Multitask performance humans and deep neural networks

Humans and other primates exhibit rich and versatile behaviour, switching nimbly between tasks as the environmental context requires. I will discuss the neural coding patterns that make this possible in humans and deep networks. First, using deep network simulations, I will characterise two distinct solutions to task acquisition (“lazy” and “rich” learning) which trade off learning speed for robustness, and depend on the initial weights scale and network sparsity. I will chart the predictions of these two schemes for a context-dependent decision-making task, showing that the rich solution is to project task representations onto orthogonal planes on a low-dimensional embedding space. Using behavioural testing and functional neuroimaging in humans, we observe BOLD signals in human prefrontal cortex whose dimensionality and neural geometry are consistent with the rich learning regime.
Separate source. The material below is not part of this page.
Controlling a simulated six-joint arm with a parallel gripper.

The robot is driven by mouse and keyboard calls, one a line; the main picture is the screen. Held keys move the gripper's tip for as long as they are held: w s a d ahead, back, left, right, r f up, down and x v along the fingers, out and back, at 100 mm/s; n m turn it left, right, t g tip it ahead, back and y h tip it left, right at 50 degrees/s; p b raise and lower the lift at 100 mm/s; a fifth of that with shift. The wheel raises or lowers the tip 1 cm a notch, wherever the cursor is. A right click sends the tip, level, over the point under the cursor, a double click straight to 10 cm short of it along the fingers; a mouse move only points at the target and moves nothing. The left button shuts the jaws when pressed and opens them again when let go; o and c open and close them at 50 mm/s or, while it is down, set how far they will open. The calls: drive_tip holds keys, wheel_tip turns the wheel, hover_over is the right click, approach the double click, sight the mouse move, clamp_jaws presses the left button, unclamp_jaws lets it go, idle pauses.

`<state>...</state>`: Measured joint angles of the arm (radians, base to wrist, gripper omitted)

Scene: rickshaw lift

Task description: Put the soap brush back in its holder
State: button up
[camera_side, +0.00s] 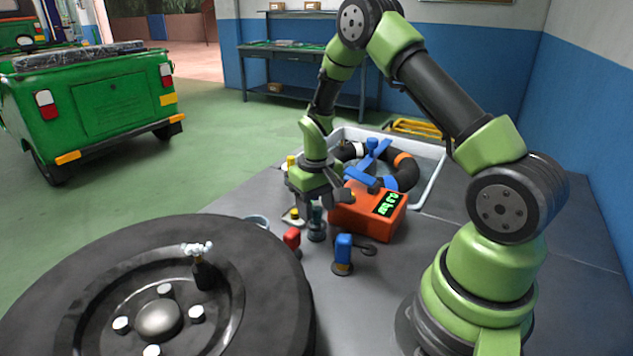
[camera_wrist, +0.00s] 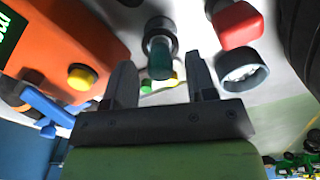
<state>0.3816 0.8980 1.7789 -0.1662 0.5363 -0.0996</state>
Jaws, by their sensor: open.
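A dark teal upright handle (camera_side: 316,215), which looks like the soap brush, stands on the grey bench below my gripper (camera_side: 317,203). In the wrist view the teal handle (camera_wrist: 160,62) shows between my two fingers (camera_wrist: 160,85), with a gap on both sides. A dark round collar (camera_wrist: 160,27), which looks like the holder, surrounds its lower part. I cannot tell how deep it sits. My gripper is open, pointing down, holding nothing.
An orange box (camera_side: 357,215) with a green display stands close right. A red piece (camera_side: 291,238), a pale cup (camera_side: 257,221) and a blue-handled tool (camera_side: 343,249) stand nearby. A grey tub (camera_side: 433,172) sits behind.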

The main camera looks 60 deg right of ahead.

Next, I will discuss the problem of continual learning, showing that behaviourally, humans (unlike vanilla neural networks) learn more effectively when conditions are blocked than interleaved. I will show how this counterintuitive pattern of behaviour can be recreated in neural networks by assuming that information is normalised and temporally clustered (via Hebbian learning) alongside supervised training. Together, this work offers a picture of how humans learn to partition knowledge in the service of structured behaviour, and offers a roadmap for building neural networks that adopt similar principles in the service of multitask learning. This is work with Andrew Saxe, Timo Flesch, David Nagy, and others.